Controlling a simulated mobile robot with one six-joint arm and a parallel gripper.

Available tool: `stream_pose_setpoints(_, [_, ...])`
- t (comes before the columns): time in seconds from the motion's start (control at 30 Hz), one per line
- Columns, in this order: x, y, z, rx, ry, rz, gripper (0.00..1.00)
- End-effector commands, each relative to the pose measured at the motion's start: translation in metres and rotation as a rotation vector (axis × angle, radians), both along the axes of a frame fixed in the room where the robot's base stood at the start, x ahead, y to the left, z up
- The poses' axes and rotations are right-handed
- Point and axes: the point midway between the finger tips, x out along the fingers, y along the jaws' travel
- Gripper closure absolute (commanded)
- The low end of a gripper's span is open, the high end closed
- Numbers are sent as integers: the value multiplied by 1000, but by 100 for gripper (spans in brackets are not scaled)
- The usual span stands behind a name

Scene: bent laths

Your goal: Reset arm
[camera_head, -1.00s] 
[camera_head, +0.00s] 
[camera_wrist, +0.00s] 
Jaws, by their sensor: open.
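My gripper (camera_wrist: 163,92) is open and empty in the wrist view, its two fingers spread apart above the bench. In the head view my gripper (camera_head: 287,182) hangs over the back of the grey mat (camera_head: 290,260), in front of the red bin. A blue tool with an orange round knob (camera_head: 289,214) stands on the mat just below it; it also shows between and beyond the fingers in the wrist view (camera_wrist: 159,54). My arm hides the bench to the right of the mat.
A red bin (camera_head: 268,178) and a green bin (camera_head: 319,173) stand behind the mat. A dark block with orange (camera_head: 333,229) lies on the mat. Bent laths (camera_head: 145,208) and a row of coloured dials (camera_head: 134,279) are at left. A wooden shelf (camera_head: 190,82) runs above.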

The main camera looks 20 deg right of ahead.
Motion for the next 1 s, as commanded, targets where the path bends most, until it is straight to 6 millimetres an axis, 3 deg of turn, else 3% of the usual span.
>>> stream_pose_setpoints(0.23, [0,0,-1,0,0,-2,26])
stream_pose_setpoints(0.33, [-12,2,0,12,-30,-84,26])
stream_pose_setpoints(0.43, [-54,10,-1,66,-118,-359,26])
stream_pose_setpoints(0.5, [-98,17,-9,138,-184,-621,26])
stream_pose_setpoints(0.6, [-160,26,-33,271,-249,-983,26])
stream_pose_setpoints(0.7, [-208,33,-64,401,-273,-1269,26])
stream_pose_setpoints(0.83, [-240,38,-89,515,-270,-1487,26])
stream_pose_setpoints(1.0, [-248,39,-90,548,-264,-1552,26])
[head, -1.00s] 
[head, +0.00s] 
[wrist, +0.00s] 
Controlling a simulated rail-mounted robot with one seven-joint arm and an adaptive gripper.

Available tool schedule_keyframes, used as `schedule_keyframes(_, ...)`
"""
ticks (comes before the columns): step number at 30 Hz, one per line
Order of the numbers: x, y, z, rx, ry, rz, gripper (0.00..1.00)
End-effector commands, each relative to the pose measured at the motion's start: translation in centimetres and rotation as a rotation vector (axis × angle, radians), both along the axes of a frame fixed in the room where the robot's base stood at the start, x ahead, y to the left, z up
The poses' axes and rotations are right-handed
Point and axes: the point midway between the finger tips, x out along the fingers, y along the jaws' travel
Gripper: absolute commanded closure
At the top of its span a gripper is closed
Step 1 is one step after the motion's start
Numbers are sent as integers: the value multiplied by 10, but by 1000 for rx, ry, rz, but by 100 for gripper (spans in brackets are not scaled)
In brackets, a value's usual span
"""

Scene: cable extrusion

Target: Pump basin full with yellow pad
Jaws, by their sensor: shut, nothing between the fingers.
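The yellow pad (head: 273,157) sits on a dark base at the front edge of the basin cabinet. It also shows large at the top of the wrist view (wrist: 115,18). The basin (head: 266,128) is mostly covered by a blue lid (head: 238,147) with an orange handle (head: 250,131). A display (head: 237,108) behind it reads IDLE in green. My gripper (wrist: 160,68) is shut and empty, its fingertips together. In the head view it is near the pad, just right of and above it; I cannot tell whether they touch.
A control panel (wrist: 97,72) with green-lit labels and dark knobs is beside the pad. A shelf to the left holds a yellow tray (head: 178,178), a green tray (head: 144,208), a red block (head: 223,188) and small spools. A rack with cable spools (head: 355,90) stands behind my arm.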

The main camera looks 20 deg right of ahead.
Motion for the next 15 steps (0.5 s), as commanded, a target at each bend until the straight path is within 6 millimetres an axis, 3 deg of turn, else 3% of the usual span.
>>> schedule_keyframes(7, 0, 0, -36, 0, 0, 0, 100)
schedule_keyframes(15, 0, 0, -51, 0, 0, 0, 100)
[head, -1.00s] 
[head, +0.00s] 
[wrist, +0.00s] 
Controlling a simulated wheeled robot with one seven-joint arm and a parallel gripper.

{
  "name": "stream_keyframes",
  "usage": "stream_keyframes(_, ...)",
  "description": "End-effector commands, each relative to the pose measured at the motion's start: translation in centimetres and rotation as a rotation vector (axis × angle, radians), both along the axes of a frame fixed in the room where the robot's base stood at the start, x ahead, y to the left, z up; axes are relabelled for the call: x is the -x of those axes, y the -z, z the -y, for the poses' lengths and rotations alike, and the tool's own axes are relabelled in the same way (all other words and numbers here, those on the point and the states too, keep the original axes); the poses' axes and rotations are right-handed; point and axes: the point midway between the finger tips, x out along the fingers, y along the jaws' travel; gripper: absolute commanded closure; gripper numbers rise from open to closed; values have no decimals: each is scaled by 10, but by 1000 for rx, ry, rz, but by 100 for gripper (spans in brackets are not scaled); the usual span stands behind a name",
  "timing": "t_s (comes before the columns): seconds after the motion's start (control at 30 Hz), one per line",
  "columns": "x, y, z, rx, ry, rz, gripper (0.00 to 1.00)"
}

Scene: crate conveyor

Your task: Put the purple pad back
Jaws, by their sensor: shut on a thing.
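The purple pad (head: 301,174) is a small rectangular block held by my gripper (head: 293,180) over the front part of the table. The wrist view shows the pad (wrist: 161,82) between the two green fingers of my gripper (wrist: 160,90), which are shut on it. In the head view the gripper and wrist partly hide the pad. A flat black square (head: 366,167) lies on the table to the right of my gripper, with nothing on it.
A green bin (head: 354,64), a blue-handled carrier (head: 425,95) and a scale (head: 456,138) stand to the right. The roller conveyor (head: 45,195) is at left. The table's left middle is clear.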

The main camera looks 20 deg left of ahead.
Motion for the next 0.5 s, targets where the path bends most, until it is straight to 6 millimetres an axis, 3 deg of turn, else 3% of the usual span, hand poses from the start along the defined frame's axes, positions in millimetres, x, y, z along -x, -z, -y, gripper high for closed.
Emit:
────────
▶ **Task instructions**:
Please repeat the listing exactly, with nothing left out.

▶ **Worked answer**:
Controlling a simulated mobile robot with one six-joint arm and a parallel gripper.

Available tool: `stream_pose_setpoints(_, [_, ...])`
- t (comes before the columns): time in seconds from the motion's start (control at 30 Hz), one per line
- Columns, in this order: x, y, z, rx, ry, rz, gripper (0.00..1.00)
- End-effector commands, each relative to the pose measured at the motion's start: translation in metres and rotation as a rotation vector (axis × angle, radians), both along the axes of a frame fixed in the room where the robot's base stood at the start, x ahead, y to the left, z up
- The poses' axes and rotations are right-handed
- Point and axes: the point midway between the finger tips, x out along the fingers, y along the jaws' travel
- Gripper closure absolute (commanded)
- The low end of a gripper's span is open, the high end closed
- Numbers are sent as integers: the value multiplied by 1000, but by 100 for gripper (spans in brackets are not scaled)
- The usual span stands behind a name

Scene: bent laths

Your goal: Reset arm
[camera_head, -1.00s] 
[camera_head, +0.00s] 
[camera_wrist, +0.00s] 
Jaws, by their sensor: open.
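My gripper (camera_wrist: 163,92) is open and empty in the wrist view, its two fingers spread apart above the bench. In the head view my gripper (camera_head: 287,182) hangs over the back of the grey mat (camera_head: 290,260), in front of the red bin. A blue tool with an orange round knob (camera_head: 289,214) stands on the mat just below it; it also shows between and beyond the fingers in the wrist view (camera_wrist: 159,54). My arm hides the bench to the right of the mat.
A red bin (camera_head: 268,178) and a green bin (camera_head: 319,173) stand behind the mat. A dark block with orange (camera_head: 333,229) lies on the mat. Bent laths (camera_head: 145,208) and a row of coloured dials (camera_head: 134,279) are at left. A wooden shelf (camera_head: 190,82) runs above.

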The main camera looks 20 deg right of ahead.
Motion for the next 1 s, as commanded, targets where the path bends most, until it is straight to 6 millimetres an axis, 3 deg of turn, else 3% of the usual span.
>>> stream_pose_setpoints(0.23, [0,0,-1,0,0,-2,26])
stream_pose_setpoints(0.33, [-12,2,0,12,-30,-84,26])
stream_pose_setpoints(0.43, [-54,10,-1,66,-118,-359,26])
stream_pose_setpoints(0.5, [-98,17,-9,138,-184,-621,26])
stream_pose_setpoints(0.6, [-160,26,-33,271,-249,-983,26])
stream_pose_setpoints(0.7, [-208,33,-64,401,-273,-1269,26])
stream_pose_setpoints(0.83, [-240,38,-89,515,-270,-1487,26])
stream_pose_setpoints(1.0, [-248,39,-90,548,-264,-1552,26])
[head, -1.00s] 
[head, +0.00s] 
[wrist, +0.00s] 
Controlling a simulated rail-mounted robot with one seven-joint arm and an adaptive gripper.

Available tool schedule_keyframes, used as `schedule_keyframes(_, ...)`
"""
ticks (comes before the columns): step number at 30 Hz, one per line
Order of the numbers: x, y, z, rx, ry, rz, gripper (0.00..1.00)
End-effector commands, each relative to the pose measured at the motion's start: translation in centimetres and rotation as a rotation vector (axis × angle, radians), both along the axes of a frame fixed in the room where the robot's base stood at the start, x ahead, y to the left, z up
The poses' axes and rotations are right-handed
Point and axes: the point midway between the finger tips, x out along the fingers, y along the jaws' travel
Gripper: absolute commanded closure
At the top of its span a gripper is closed
Step 1 is one step after the motion's start
Numbers are sent as integers: the value multiplied by 10, but by 1000 for rx, ry, rz, but by 100 for gripper (spans in brackets are not scaled)
In brackets, a value's usual span
"""

Scene: cable extrusion

Target: Pump basin full with yellow pad
Jaws, by their sensor: shut, nothing between the fingers.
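The yellow pad (head: 273,157) sits on a dark base at the front edge of the basin cabinet. It also shows large at the top of the wrist view (wrist: 115,18). The basin (head: 266,128) is mostly covered by a blue lid (head: 238,147) with an orange handle (head: 250,131). A display (head: 237,108) behind it reads IDLE in green. My gripper (wrist: 160,68) is shut and empty, its fingertips together. In the head view it is near the pad, just right of and above it; I cannot tell whether they touch.
A control panel (wrist: 97,72) with green-lit labels and dark knobs is beside the pad. A shelf to the left holds a yellow tray (head: 178,178), a green tray (head: 144,208), a red block (head: 223,188) and small spools. A rack with cable spools (head: 355,90) stands behind my arm.

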The main camera looks 20 deg right of ahead.
Motion for the next 15 steps (0.5 s), as commanded, a target at each bend until the straight path is within 6 millimetres an axis, 3 deg of turn, else 3% of the usual span.
>>> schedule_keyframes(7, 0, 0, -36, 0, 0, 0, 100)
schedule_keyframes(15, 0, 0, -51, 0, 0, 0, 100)
[head, -1.00s] 
[head, +0.00s] 
[wrist, +0.00s] 
Controlling a simulated wheeled robot with one seven-joint arm and a parallel gripper.

{
  "name": "stream_keyframes",
  "usage": "stream_keyframes(_, ...)",
  "description": "End-effector commands, each relative to the pose measured at the motion's start: translation in centimetres and rotation as a rotation vector (axis × angle, radians), both along the axes of a frame fixed in the room where the robot's base stood at the start, x ahead, y to the left, z up; axes are relabelled for the call: x is the -x of those axes, y the -z, z the -y, for the poses' lengths and rotations alike, and the tool's own axes are relabelled in the same way (all other words and numbers here, those on the point and the states too, keep the original axes); the poses' axes and rotations are right-handed; point and axes: the point midway between the finger tips, x out along the fingers, y along the jaws' travel; gripper: absolute commanded closure; gripper numbers rise from open to closed; values have no decimals: each is scaled by 10, but by 1000 for rx, ry, rz, but by 100 for gripper (spans in brackets are not scaled); the usual span stands behind a name",
  "timing": "t_s (comes before the columns): seconds after the motion's start (control at 30 Hz), one per line",
  "columns": "x, y, z, rx, ry, rz, gripper (0.00 to 1.00)"
}

Scene: crate conveyor

Your task: Put the purple pad back
Jaws, by their sensor: shut on a thing.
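The purple pad (head: 301,174) is a small rectangular block held by my gripper (head: 293,180) over the front part of the table. The wrist view shows the pad (wrist: 161,82) between the two green fingers of my gripper (wrist: 160,90), which are shut on it. In the head view the gripper and wrist partly hide the pad. A flat black square (head: 366,167) lies on the table to the right of my gripper, with nothing on it.
A green bin (head: 354,64), a blue-handled carrier (head: 425,95) and a scale (head: 456,138) stand to the right. The roller conveyor (head: 45,195) is at left. The table's left middle is clear.

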The main camera looks 20 deg left of ahead.
Motion for the next 0.5 s, targets where the path bends most, until it is straight to 6 millimetres an axis, 3 deg of turn, else 3% of the usual span, hand poses from the start along the defined frame's axes, positions in millimetres, x, y, z along -x, -z, -y, gripper high for closed.
Emit:

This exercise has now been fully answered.